Г-н Z. Несомненно, что он потерял душевное равновесие, но думаю, что слово “просто” тут менее всего подходит».
Когда я прочел это после смерти, я понял, отчего он так часто, между прочим, отвечал мне на письма телеграммами и вообще избирал этот дорогой способ разговора: в телеграмме нельзя говорить много и краткость никто не примет за «невежливость». Между тем он положительно изнемогал от множества как висульки висевших на нем слов, писем, просьб и, словом, всего, о чем говорит в приведенном отрывке. Каждое им полученное письмо, при его-то «вежливости», было уже для него несчастием; ибо на страшно утомленную голову, утомленный язык (внутреннее, мысленное словопроизнесение) ложилось новым и, главное, раздражающим утомлением, раздражающим – от заботы ответить!! Не-писатель этого не поймет, а писатели сразу поймут. Сам Аристотель не мог бы написать, ну, больше 100 томов in-folio, т. е. не мог бы больше произнести, выговорить слов, строк, предложений. У писателей (допустим) могущественная голова, «каменная», «железная» (по выносливости, не по бесчувственности). Но и железо стирается от трения колес. Больше известного числа раз, ну, положим, чем на написание 100 фолиантов, человек не в силах «шевельнуть мозгами». Соловьев писал много, постоянно. Много он и говорил, читал лекции, беседовал, разъяснял, спорил. Мозги все «шевелились», колесики словопроизношения (мысленного) терлись. И он был постоянно на границе «100 фолиантов» слов, если считать произнесенное и написанное (что все равно) и если бы все растянуть на аристотелевскую долготу жизни. И вдруг еще новая писулька. Или – звонок и посетитель! Опять – беги колесики, трись, а еще не дописано «Оправдание добра», только задуманы «Три разговора». Великие произведения древности, до почты, книгопечатания и визитов рожденные, оттого и несут в себе великое вдохновение, что позади их лежит великое молчание, великая тишина; т. е. свежесть, неистертость «колесиков» души механизма устного или душевного слововыговаривания и также свежесть и покой впечатлительности. Можно сказать: что писатель говорит и пишет в частных письмах, записочках, даже телеграммах, он отнимает у своих книг. И это отнятое бросается в воздух, рассеивается, пропадает. Напр., слог Соловьева, который мог бы быть глубоко личным и оригинальным, есть прекрасный, оживленный, остроумный, но, тем не менее, обыкновенный журнальный слог (жаргон). В нем играет остроумие, веселость, шутка – свидетели талантливой его души; но этой ароматистости каждых двух рядом поставленных строк нет. Формы красивых цветов остались, а опыление стерлось, влаги нет.

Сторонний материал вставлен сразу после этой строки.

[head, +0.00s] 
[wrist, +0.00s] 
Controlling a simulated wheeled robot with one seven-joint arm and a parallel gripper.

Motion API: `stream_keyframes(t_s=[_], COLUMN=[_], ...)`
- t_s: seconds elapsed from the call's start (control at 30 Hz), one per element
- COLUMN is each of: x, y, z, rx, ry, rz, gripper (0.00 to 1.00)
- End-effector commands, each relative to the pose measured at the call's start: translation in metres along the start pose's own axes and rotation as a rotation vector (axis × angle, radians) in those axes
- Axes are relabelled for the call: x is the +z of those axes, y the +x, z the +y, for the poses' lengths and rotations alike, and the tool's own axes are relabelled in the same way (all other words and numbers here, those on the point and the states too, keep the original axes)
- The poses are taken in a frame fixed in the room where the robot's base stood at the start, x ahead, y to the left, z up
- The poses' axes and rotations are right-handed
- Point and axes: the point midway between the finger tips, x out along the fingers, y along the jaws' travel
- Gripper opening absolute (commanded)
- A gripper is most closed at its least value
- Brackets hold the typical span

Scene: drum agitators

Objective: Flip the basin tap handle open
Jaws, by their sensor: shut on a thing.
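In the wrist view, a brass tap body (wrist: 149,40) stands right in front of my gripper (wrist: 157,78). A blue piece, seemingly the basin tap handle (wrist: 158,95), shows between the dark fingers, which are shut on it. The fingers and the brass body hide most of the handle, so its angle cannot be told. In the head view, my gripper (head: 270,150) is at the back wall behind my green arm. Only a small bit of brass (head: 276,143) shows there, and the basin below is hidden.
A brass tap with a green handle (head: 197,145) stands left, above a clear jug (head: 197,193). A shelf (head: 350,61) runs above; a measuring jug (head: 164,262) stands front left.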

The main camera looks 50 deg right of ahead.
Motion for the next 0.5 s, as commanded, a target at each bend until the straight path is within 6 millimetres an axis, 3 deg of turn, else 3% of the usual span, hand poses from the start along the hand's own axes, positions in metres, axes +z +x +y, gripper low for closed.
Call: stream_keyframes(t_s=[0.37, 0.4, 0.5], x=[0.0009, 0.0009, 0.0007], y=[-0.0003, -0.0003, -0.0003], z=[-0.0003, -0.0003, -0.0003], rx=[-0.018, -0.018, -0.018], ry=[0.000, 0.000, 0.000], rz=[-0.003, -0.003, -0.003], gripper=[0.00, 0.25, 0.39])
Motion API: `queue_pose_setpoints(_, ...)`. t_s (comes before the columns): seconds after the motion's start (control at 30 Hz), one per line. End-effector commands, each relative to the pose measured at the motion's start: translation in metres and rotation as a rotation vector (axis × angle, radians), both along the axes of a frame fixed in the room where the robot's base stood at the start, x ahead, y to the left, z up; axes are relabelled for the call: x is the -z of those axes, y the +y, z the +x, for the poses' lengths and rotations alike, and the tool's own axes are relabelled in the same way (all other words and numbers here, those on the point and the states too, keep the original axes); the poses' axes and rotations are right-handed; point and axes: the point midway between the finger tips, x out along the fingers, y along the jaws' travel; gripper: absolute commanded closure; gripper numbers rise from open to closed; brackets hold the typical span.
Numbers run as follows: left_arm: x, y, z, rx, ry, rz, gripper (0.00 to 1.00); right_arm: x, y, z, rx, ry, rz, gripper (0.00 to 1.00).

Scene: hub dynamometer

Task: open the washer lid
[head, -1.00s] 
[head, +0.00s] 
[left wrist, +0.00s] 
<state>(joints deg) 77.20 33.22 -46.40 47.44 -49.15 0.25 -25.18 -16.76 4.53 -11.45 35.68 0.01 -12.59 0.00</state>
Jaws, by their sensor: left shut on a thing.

Вот отчего он так часто уезжал на Иматру; хочется сказать – убегал туда, и, нельзя скрыть, – убегал от друзей, которые все снимали и снимали с утомленного, помятого цветка благовонную влагу – как несносные насекомые-посетители. В приведенной его жалобе он почти и не маскируется: кто же просит у романиста «рецензий на присылаемые книги»?! Конечно, это не романист, но, напр., брат «романиста» (Всевол. Соловьева), действительно писавший много рецензий, и иногда на такие неинтересные произведения или скучную поэзию, что это суть очевидно «выпрошенные рецензии». И за последние нельзя жестоко судить: каждому хочется жить, быть увиденным и оцененным. Это – как барышня на балу. «Кто-то меня заметит». И все «танцевали с Соловьевым», не замечая, что кавалер их бледен, как мертвец. Тут – рок. Всем жить хочется. Но «общий кавалер» прожил менее своих «дам» и «vis-a-vis»… Ну, зачем, однако, он был так красив?